Before you reconnect the battery follow the positive battery cable to the starter relay. On one of the terminals there should be 3 or 4 small wires held on by a nut. These are the fuse links and one of them provides power to the ignition switch. Make sure you have a clean tight connection there.

If the random dying with the A/C and window problem is accompanied by lack of the dashboard warning lights working then the ignition switch is a good suggestion.

The switches can fail over time mainly due to a worn cabin blower motor. An aged motor draws a lot more current (meaning the amount of electricity) and that current is routed through the switch instead of a relay. Poor design.
After 2 switch failures I added a relay and wired it up so the blower motor current would bypass the switch.

The ignition modules are also prone to heat failure; especially with the onset of warmer weather.
I went through several modules on my old Sable and cured that problem with a modification. The module was mounted on a piece of finned aluminum heatsink and mounted inside of the air cleaner housing. The wiring pigtail was then extended and heat issues became a thing of the past. Whenever the engine was running the module was cooled down considerably courtesy of the intake air and heatsink.
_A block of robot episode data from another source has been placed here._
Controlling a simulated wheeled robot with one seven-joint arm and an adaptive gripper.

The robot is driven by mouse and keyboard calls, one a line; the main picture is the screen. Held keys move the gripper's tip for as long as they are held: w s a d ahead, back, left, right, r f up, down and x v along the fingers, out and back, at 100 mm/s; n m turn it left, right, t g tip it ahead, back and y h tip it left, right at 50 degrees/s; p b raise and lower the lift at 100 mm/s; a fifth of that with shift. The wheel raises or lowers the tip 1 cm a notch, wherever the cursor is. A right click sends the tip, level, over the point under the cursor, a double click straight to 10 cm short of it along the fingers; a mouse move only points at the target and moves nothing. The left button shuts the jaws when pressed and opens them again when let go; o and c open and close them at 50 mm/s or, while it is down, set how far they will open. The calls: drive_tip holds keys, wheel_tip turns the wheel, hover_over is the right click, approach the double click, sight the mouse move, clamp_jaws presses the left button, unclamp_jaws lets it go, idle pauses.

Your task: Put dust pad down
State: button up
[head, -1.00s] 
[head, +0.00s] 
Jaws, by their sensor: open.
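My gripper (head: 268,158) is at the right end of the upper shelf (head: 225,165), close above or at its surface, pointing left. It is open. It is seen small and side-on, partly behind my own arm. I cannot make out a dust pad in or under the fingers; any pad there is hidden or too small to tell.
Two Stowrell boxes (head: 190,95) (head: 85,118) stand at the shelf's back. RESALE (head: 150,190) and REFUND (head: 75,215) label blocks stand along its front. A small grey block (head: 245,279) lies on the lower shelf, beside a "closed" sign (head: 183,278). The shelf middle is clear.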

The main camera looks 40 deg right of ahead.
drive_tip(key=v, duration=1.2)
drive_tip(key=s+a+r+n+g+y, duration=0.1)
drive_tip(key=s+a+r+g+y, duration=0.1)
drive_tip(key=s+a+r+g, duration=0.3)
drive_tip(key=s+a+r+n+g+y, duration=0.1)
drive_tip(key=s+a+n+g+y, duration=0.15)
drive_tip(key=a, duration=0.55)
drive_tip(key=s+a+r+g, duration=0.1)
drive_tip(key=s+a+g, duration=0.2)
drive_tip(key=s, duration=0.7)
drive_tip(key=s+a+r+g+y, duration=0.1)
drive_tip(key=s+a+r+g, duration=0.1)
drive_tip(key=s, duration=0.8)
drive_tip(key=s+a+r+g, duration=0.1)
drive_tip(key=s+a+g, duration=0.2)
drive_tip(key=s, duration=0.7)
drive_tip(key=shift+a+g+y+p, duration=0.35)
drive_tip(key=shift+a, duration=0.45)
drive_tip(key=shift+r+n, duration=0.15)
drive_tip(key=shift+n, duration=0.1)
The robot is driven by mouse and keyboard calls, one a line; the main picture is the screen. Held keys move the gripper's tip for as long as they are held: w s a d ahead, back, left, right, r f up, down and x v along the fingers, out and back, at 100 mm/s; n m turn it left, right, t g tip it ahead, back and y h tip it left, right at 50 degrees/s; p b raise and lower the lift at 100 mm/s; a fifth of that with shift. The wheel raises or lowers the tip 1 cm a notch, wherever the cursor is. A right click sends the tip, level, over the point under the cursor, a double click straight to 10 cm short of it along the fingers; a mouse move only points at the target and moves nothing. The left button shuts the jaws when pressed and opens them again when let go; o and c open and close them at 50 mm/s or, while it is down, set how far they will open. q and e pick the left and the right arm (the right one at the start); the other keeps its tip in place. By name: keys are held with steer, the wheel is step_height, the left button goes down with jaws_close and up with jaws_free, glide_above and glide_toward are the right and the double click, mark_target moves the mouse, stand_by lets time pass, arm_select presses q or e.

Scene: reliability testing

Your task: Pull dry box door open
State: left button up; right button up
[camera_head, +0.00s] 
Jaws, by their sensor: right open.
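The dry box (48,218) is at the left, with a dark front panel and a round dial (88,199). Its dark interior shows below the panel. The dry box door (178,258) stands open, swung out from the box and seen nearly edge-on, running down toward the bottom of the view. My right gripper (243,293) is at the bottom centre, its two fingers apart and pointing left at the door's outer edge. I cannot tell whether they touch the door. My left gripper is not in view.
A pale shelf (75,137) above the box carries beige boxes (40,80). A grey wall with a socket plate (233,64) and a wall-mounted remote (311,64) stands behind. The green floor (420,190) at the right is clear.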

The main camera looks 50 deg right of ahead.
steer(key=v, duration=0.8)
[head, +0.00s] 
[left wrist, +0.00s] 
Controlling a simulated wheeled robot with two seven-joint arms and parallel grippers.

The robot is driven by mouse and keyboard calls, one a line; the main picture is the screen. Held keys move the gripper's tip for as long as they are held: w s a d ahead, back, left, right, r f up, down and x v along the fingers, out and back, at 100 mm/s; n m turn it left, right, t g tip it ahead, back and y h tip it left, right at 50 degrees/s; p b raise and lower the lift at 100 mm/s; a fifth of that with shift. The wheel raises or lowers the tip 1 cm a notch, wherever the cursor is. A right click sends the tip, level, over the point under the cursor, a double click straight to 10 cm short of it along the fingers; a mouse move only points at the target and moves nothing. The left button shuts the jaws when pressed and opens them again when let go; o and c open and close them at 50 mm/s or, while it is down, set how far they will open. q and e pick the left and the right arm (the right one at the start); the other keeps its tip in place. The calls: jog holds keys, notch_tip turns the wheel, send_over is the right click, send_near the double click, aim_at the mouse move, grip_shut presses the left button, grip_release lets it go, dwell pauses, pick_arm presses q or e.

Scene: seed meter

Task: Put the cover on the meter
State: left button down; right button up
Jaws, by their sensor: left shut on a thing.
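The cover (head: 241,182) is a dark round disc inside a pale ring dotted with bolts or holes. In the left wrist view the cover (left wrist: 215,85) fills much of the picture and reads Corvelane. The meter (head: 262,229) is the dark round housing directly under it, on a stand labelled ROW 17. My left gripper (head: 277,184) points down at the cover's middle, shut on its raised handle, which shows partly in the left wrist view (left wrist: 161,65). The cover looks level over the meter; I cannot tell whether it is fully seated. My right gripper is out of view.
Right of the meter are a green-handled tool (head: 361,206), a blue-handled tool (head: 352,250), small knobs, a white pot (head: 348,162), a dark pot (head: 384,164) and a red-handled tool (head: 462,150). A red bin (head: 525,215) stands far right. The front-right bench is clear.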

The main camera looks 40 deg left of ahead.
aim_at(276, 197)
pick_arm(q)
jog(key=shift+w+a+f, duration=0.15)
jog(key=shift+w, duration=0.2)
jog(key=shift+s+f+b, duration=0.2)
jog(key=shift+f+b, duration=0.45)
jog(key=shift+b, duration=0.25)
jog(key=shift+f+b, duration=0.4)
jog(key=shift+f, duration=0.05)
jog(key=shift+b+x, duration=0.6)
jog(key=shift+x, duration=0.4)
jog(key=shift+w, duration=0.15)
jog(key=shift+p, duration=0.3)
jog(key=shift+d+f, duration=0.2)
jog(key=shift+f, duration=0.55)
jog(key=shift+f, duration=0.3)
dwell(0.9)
This is why the automotive engineers get paid big bucks; to build in flaws to tick the motoring public off. :slight_smile:

This may be a silver bullet if I remember correctly. It’s been over 10 years. I had a Taurus get towed in with similar complaints…car would die and power windows would be inoperative at the same time. If the windows came back to life, the car would also start and run. Being quite lazy, I didn’t do any testing at first before spending 20 minutes reading the entire car wiring diagram to find something in common between these 2 systems. Both the fuel pump and the power windows share a “gang ground” located if I recall under the carpet around the driver’s seat. A corroded poor connection caused intermittent and simultaneous loss of power windows and fuel pump.